At a lively party filled with guests
gossiping, dancing and drinking, the hostess is flattering an
artist, when her husband returns home. Despite being jealous,
the husband presents his wife with an anniversary present, a
beautiful bracelet, but then leaves her to delight in the artist’s
attentions. At his studio, the artist is so enamored with his
model that he hands her the same bracelet as a token of his
affection.
Sometime later at the backstage door,
several suitors anxiously tap in anticipation of their dates’
arrival. Soon the model arrives wearing the bracelet.
Her suitor, the sharpie, jealously eyes it and later that evening it
is in his possession when he visits a femme fatale at a nightclub
and presents the bracelet to her. On stage a crooner sings a
ballad, causing an entire female audience to swoon at his feet
except for the femme fatale, who calmly leads him off stage with her
sexy swagger.

Later, the crooner is playing a tune on
the piano when the club’s hat check girl notices the bracelet on his
wrist. After a jazzy dance duo ending in an embrace, she
receives the token. Afterward, she meets her lover, a Marine.
Seeing the bracelet, the Marine assumes she has been unfaithful,
yanks it from her wrist and leaves for a bar. Later the
drunken Marine wanders through the streets where a girl on the
stairs asks for a light and pulls the Marine into a sultry dance.
After receiving the bracelet from the Marine, the girl walks past a
hotel, where the hostess’ husband spots it on her wrist. The
husband buys the bracelet from the girl and returns home, where his
wife rushes to him, moved by his return.
One afternoon, while ambling about a
foreign marketplace, Sinbad the Sailor buys up trinkets including a
lamp and a book. Later that night, he rubs the lamp in an
attempt to shine it and a small boy genie rises from a cloud of
smoke. At first Sinbad believes the apparition is a ruse and
tries to sneak away; however, when the genie charms a cobra with his
flute, Sinbad finally realizes his luck. He then rubs the lamp
to request a matching sailor outfit for his young friend and the two
playfully kick up their heels at their good fortune. Enticed
by the book’s elaborate illustrations of a magical land, Sinbad rubs
the lamp again. The two then shrink in size and climb into a
page of hillsides covered in sparkling gems. When Sinbad picks
up a large diamond, a ferocious dragon suddenly captures him with
her tail. After the genie uses his flute to tame the creature,
the dragon is transformed into a veiled seductress, who dances a
duet with Sinbad.

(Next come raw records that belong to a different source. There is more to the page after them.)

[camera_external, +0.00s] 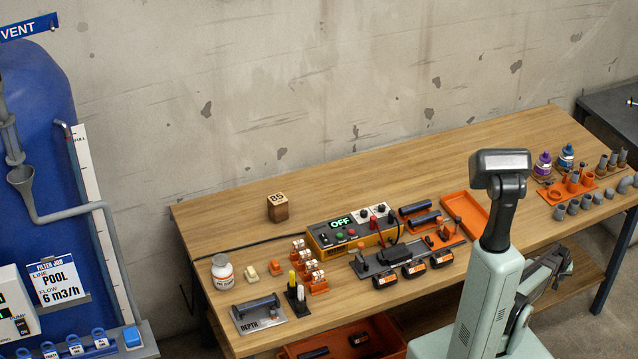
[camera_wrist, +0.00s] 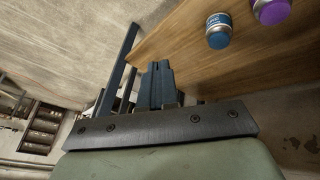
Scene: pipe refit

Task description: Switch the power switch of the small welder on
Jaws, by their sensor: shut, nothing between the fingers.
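The small welder (camera_external: 352,242) is a yellow-orange box with a dark top panel, standing mid-table in the external view. Its display (camera_external: 341,223) reads OFF in green. Red and green buttons sit below the display, and a white panel with dark knobs (camera_external: 374,214) is at its back right. Which of these small parts is the power switch I cannot tell. My gripper (camera_wrist: 157,82) shows in the wrist view with its dark fingers together and empty. It is off the table's edge, well away from the welder. The welder is not in the wrist view.
A grey plate with black clamps (camera_external: 371,266) lies in front of the welder, with black-and-orange blocks (camera_external: 413,268) before it. An orange tray (camera_external: 466,212) is to its right. Blue (camera_wrist: 218,30) and purple (camera_wrist: 271,10) bottles stand near my gripper. The back of the table is mostly clear.

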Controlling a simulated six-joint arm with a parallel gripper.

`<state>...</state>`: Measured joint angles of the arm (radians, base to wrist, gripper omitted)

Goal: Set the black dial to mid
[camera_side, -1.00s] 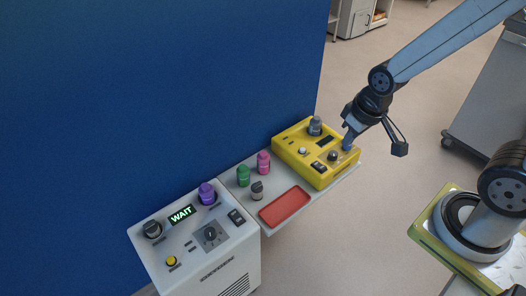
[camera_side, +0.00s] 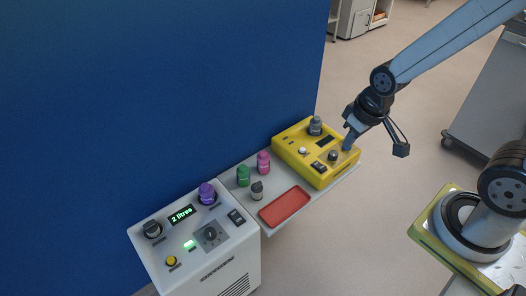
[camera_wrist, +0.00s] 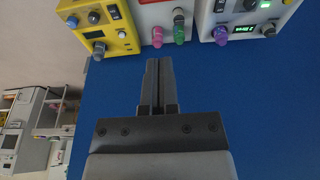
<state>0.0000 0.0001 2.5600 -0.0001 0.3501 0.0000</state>
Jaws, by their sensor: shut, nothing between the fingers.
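A black dial (camera_side: 210,233) with a pale pointer mark sits on a grey square plate on the white machine (camera_side: 240,262). The pointer's exact setting is too small to read. The machine's display (camera_side: 181,214) reads "2 litres" in green, and a green lamp (camera_side: 190,244) glows below it. My gripper (camera_side: 348,146) is beside the right end of the yellow box (camera_side: 318,180), well away from the white machine. In the wrist view my gripper (camera_wrist: 158,64) has its fingers together and empty, over blue background.
A black knob (camera_side: 152,229), yellow button (camera_side: 171,260) and rocker switch (camera_side: 236,216) are also on the machine. Purple (camera_side: 207,194), green (camera_side: 243,176) and pink (camera_side: 263,162) pieces stand nearby. A red tray (camera_side: 285,207) lies on the shelf. The blue wall (camera_side: 150,90) rises behind.

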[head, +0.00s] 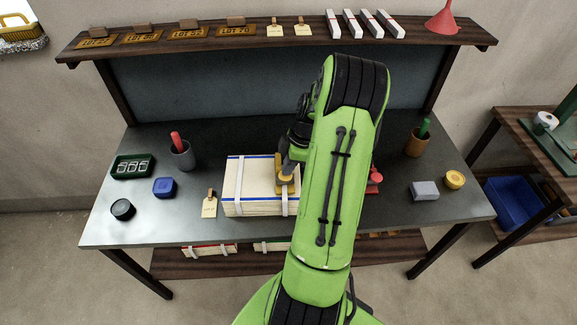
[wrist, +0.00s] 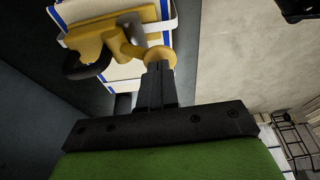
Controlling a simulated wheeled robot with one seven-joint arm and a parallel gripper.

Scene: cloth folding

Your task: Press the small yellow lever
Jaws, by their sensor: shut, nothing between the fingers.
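A yellow tool (head: 285,173) sits on top of a strapped stack of cream sheets (head: 252,176) with blue edges, left of my arm. In the wrist view the yellow tool (wrist: 92,41) has a grey part, a dark loop and a yellow arm ending in a round knob (wrist: 162,54). I take this knobbed arm as the small lever. My gripper (wrist: 157,66) is shut and empty, its fingertips right at the round knob; I cannot tell whether they touch it. In the head view my arm hides part of the stack, and the fingertips are hard to make out.
A red object (head: 375,180) is partly behind my arm. A shelf (head: 265,38) spans the back.

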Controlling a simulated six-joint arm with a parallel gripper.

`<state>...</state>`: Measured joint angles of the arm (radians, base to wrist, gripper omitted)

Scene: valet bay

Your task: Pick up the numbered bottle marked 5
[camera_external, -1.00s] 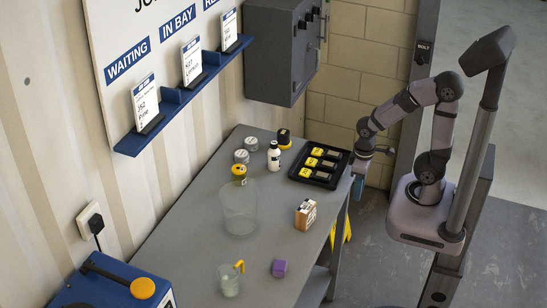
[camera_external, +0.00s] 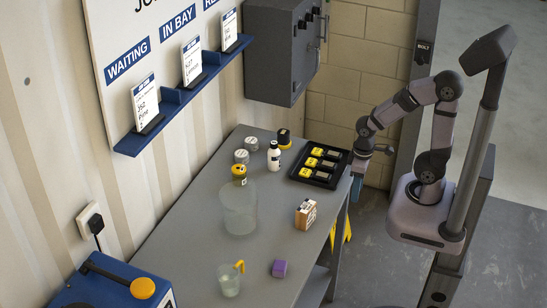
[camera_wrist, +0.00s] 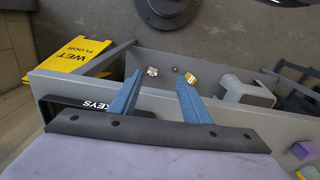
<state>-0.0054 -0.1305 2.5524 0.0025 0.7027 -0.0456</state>
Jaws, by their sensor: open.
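A white bottle (camera_external: 274,156) with a black cap stands upright on the grey bench, left of the black tray in the external view. Its marking is too small to read. My gripper (camera_external: 358,186) hangs at the bench's right edge, beside the tray and well to the right of the bottle. In the wrist view my gripper (camera_wrist: 158,77) has its two blue fingers spread, with no object held between them. I cannot make out the bottle in the wrist view.
The black tray (camera_external: 343,170) holds yellow and dark items. Grey-lidded jars (camera_external: 241,157), a yellow-topped jar (camera_external: 239,170) and a black-and-yellow item (camera_external: 284,139) stand near the bottle. A yellow floor sign (camera_wrist: 80,55) stands below.

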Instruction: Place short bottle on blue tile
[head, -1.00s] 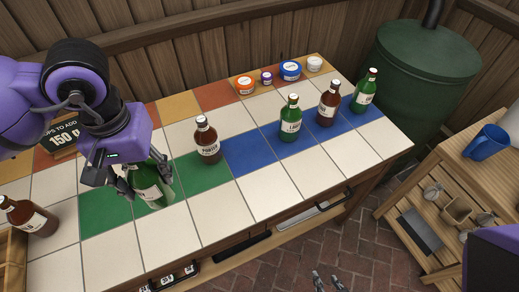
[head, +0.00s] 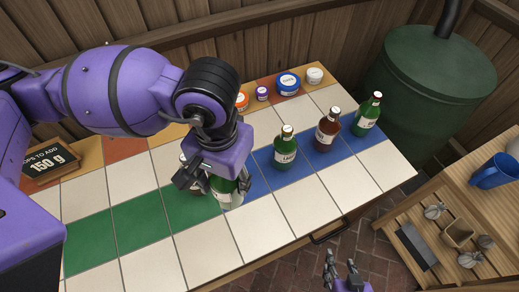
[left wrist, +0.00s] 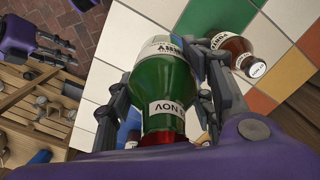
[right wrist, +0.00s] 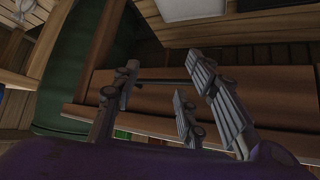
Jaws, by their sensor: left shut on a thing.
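My left gripper (head: 212,182) is shut on a green bottle (head: 230,196) with a pale label, held over the counter by the near end of the blue tile row (head: 259,181). In the left wrist view the green bottle (left wrist: 163,85) is upside down in the picture, between the fingers. A brown bottle (left wrist: 232,52) stands close beside it, mostly hidden by the gripper in the head view. On the blue tiles stand a green lager bottle (head: 285,153), a brown bottle (head: 326,133) and another green bottle (head: 367,117). My right gripper (head: 345,275) is open and empty, off the counter's front.
Green tiles (head: 142,222) to the left are bare. Small tubs, including a blue one (head: 288,84), line the back edge. A sign (head: 46,163) stands at left. A green tank (head: 432,82) and wooden shelf (head: 490,190) are at right.

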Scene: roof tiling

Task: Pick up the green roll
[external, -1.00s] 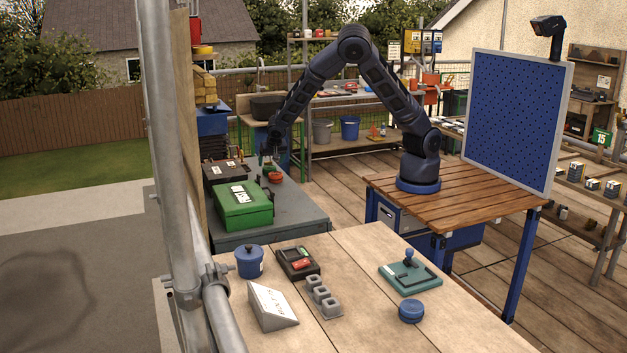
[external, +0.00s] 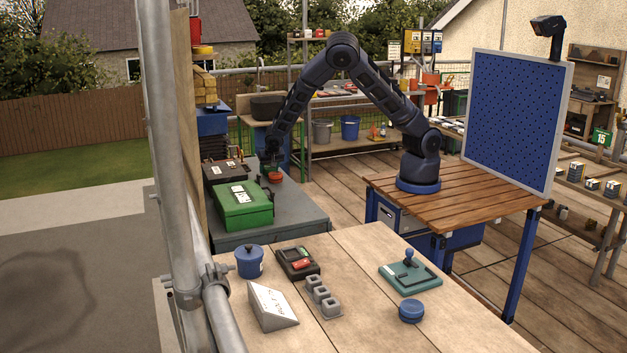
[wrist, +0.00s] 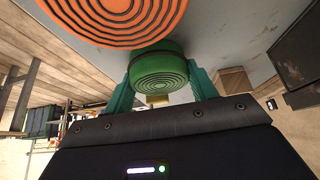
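The green roll (wrist: 160,72) shows in the wrist view as a round piece with concentric rings on its near end. My gripper (wrist: 163,85) has its two teal fingers on either side of it, very close to its edges. I cannot tell whether both fingers press on it. In the external view my gripper (external: 270,165) is low at the grey table (external: 300,214), and the green roll is hard to make out there behind it.
An orange roll (wrist: 125,15) lies right beside the green one; it also shows in the external view (external: 275,177). A green case (external: 243,205) and a dark case (external: 224,170) stand to the left. The table's right part is clear.

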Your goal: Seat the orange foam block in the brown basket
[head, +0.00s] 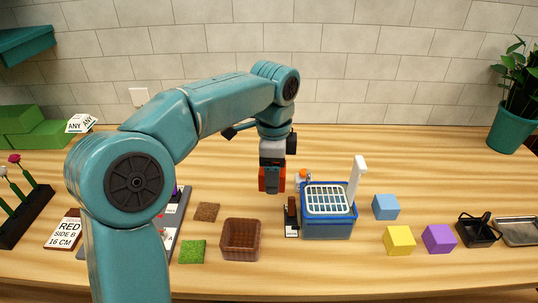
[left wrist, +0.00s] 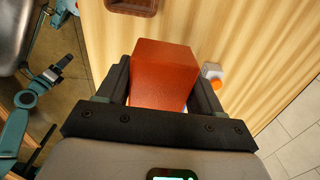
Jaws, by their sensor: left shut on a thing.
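My left gripper (head: 272,188) is shut on the orange foam block (head: 263,180) and holds it in the air above the table. The left wrist view shows the block (left wrist: 165,75) between both black fingers. The brown basket (head: 241,253) stands on the table, lower in the head view and a little left of the gripper. It looks empty. Only an edge of the basket (left wrist: 132,8) shows at the top of the left wrist view. The block is apart from the basket. My right gripper does not clearly show.
A blue basket (head: 327,228) with a white grid and upright white post stands right of the brown basket. Blue (head: 385,207), yellow (head: 399,240) and purple (head: 439,239) blocks lie further right. Brown (head: 207,211) and green (head: 192,251) patches lie left. A small orange-capped bottle (left wrist: 214,78) stands near.

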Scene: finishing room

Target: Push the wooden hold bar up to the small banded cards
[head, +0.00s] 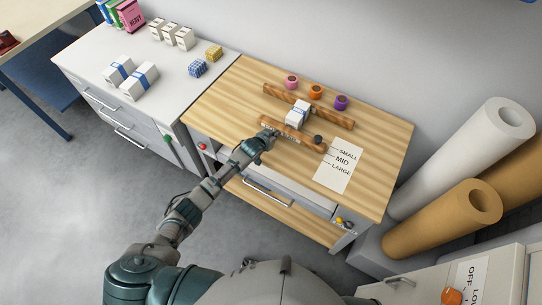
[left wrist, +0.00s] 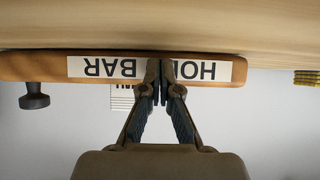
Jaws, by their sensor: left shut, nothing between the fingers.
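The wooden hold bar (head: 293,137) lies across the wooden tabletop, with a black knob near its right end. The small banded cards (head: 297,114), a white stack with a blue band, stand just behind it, before a second, fixed-looking wooden bar (head: 330,111). I cannot tell whether the hold bar touches the cards. My left gripper (head: 270,136) is shut and empty at the front of the hold bar, left of its middle. In the left wrist view its fingertips (left wrist: 161,88) are at the bar's upside-down HOLD BAR label (left wrist: 205,70). My right gripper is out of view.
A paper reading SMALL, MID, LARGE (head: 337,172) lies right of the bar. Pink, orange (head: 316,92) and purple spools stand behind. A white cabinet (head: 85,62) with other banded stacks is at left; paper rolls (head: 440,220) stand at right.

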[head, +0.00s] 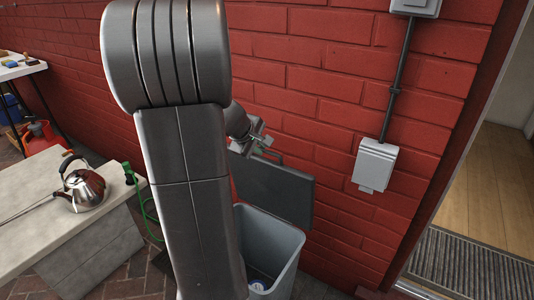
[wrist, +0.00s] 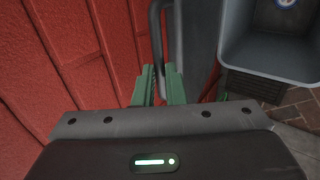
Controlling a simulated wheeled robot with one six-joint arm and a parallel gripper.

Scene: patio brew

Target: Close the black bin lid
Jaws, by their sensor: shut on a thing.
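The black bin lid (head: 272,190) stands raised, near upright, at the back of the grey bin (head: 283,246), close to the red brick wall. The bin is open at the top. My gripper (head: 262,148) is at the lid's upper edge, partly hidden behind my arm in the head view. In the wrist view, the green fingers of my gripper (wrist: 159,88) are closed around the lid's dark handle (wrist: 156,28). The bin (wrist: 270,58) shows to the right in that view, with a round white and blue item (wrist: 286,2) inside.
The red brick wall (head: 330,100) is right behind the lid, with a pale grey box (head: 375,165) and dark conduit to the right. A stone counter (head: 35,190) with a steel kettle (head: 84,188) stands left. A doorway with a mat (head: 470,268) is at right.

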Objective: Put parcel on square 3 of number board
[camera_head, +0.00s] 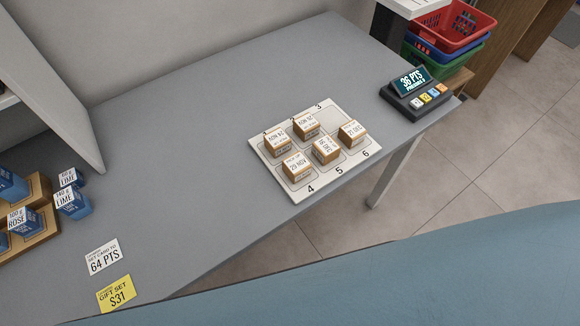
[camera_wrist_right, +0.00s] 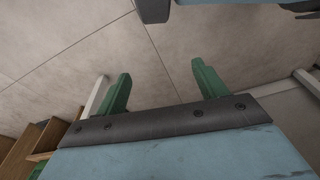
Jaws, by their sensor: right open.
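The number board (camera_head: 257,146) is a white plate on the grey counter, with printed numbers 3, 4, 5 and 6 readable. Square 3 (camera_head: 322,118), at the far right corner, is bare. Small brown parcels with white date labels stand on the other squares: two in the back-left part (camera_head: 277,143) (camera_head: 306,126), one on square 4 (camera_head: 297,167), one on square 5 (camera_head: 325,150) and one on square 6 (camera_head: 352,134). My right gripper (camera_wrist_right: 162,84) has green fingers apart and empty, above floor tiles in the wrist view. My left gripper is out of view.
A points terminal (camera_head: 418,94) reading 36 PTS stands near the counter's right end. Stacked baskets (camera_head: 445,30) are beyond it. Blue boxes on wooden stands (camera_head: 38,232) and two cards (camera_head: 104,258) (camera_head: 117,294) are at left. The counter's middle is clear.

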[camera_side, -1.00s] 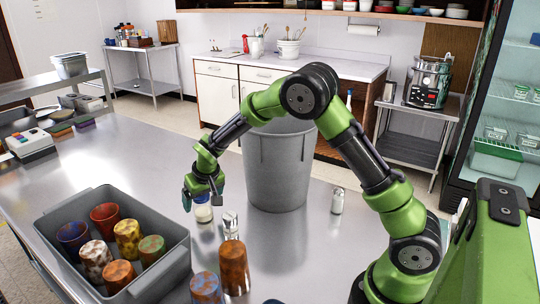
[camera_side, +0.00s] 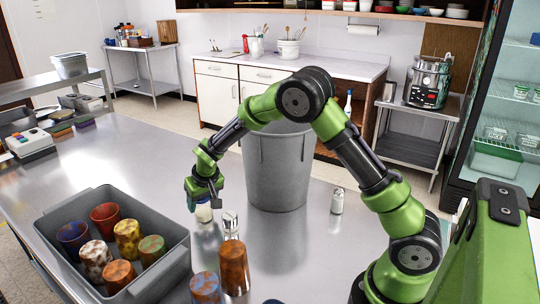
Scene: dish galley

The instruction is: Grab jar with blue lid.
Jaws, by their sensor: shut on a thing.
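The small pale jar (camera_side: 204,214) stands on the steel table, left of the grey bin. Its top is hidden between my fingers, so the lid's colour is hard to make out. My gripper (camera_side: 204,203) points down over the jar and is shut on its upper part. The jar looks upright and at table height. I cannot tell whether its base touches the table.
A grey tub (camera_side: 60,262) of patterned tumblers is at left. The grey bin (camera_side: 275,170) stands behind. Another shaker (camera_side: 337,201) is further right.

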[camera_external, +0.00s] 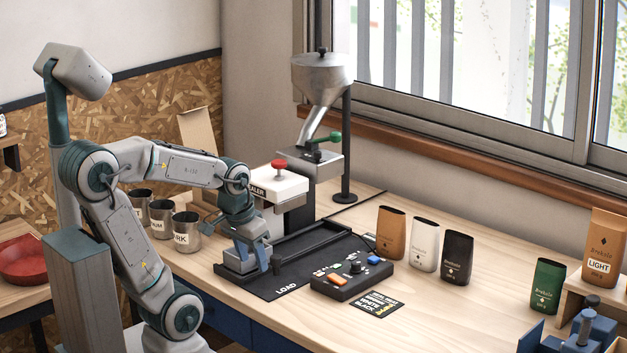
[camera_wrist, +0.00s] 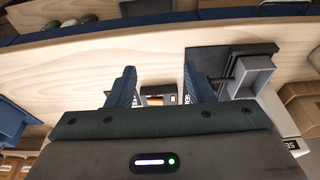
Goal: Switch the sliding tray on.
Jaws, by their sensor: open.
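The sliding tray, a grey open box (camera_external: 236,268), sits at the left end of the black rail base marked LOAD. It also shows in the wrist view (camera_wrist: 252,76), to the right of my fingers. In the wrist view, part of the control box with an orange switch (camera_wrist: 156,100) shows between my fingers. My gripper (camera_external: 252,258) is open and empty, fingers pointing down, overlapping the tray in the external view; the wrist view (camera_wrist: 160,82) shows them apart.
A sealer with a red knob (camera_external: 279,165) and a metal hopper (camera_external: 323,75) stand behind the rails. Metal cups (camera_external: 187,232) stand left. Several coffee bags (camera_external: 425,243) stand right. A printed card (camera_external: 376,304) lies before the control box.

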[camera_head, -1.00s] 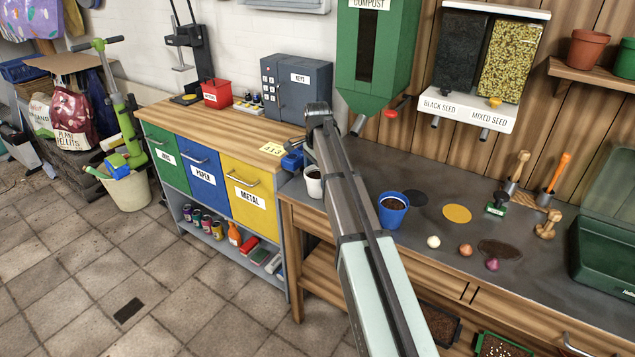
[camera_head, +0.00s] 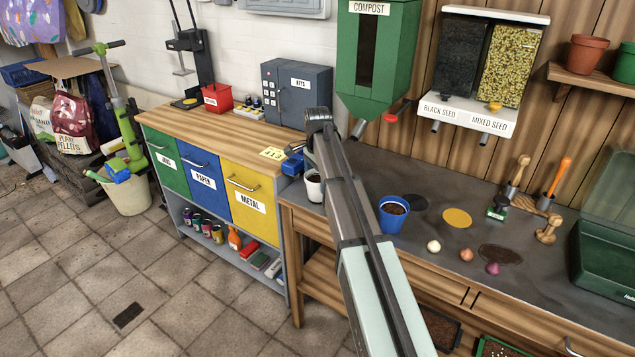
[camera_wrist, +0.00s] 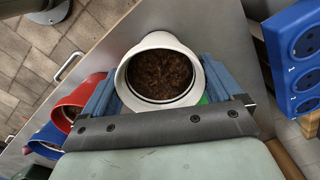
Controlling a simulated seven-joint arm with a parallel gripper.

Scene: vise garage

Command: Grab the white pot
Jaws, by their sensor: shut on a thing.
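The white pot (camera_wrist: 160,40), filled with brown soil, stands between the blue fingers of my gripper (camera_wrist: 160,72) in the wrist view. The fingers press on its two sides, so my gripper is shut on it. In the head view the white pot (camera_head: 314,189) is at the left end of the grey bench top, partly covered by my arm. My fingertips are hidden behind my arm there. I cannot tell whether the pot is touching the bench.
A blue pot of soil (camera_head: 393,214) stands right of my arm. In the wrist view a red pot (camera_wrist: 72,103) is close to my left finger. A blue socket block (camera_wrist: 296,48) is at the right. Bulbs lie further right on the grey bench (camera_head: 425,250).

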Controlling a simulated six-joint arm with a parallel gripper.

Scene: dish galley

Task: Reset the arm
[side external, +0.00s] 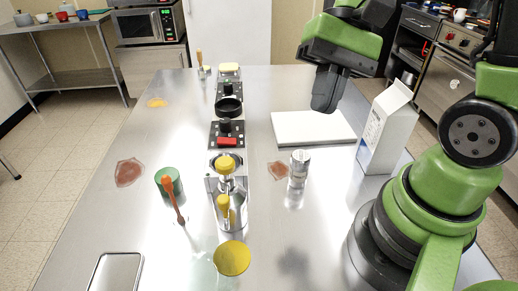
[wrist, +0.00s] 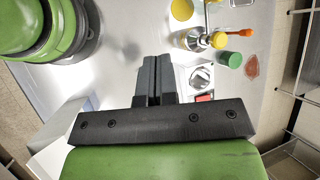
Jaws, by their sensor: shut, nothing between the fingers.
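My gripper (side external: 324,104) is shut and empty. It hangs in the air above the white board (side external: 300,131) at the right of the steel table (side external: 110,215) in the side external view, apart from the things below. In the wrist view my gripper (wrist: 152,62) points over the table, its two dark fingers together. My arm rises from the green and black base at the right of the side external view.
A white carton (side external: 388,128) stands right of the board. Black stations (side external: 227,134) line the middle. Reddish stains (side external: 130,172) mark the table.

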While trying to pick up another gem, Sinbad
is confronted by two knife-wielding guards and taken to their
leader, a sultan who orders Sinbad’s death; however, the genie uses
his flute to charm the guards into dancing with Sinbad instead.
Sinbad is soon smitten with one of the shyer maidens of the palace
and whisks her away into a wind-swept meadow filled with swirling
leaves and flowers. The couple leaps through the air, skates
on lily pads, swings on vines and then falls asleep. Waking at
the palace, Sinbad is surrounded by guards who throw dozens of
knifes at the sailor’s feet, but Sinbad adeptly jumps from handle to
handle, narrowly escaping their aim. The guards then join
Sinbad in a tap dance, but are still unwilling to let him go.
Sinbad quickens the tempo, spinning the guards so rapidly that they
turn into bouncing balls that he kicks away. The genie and
girl then return and the three dance off into the meadow.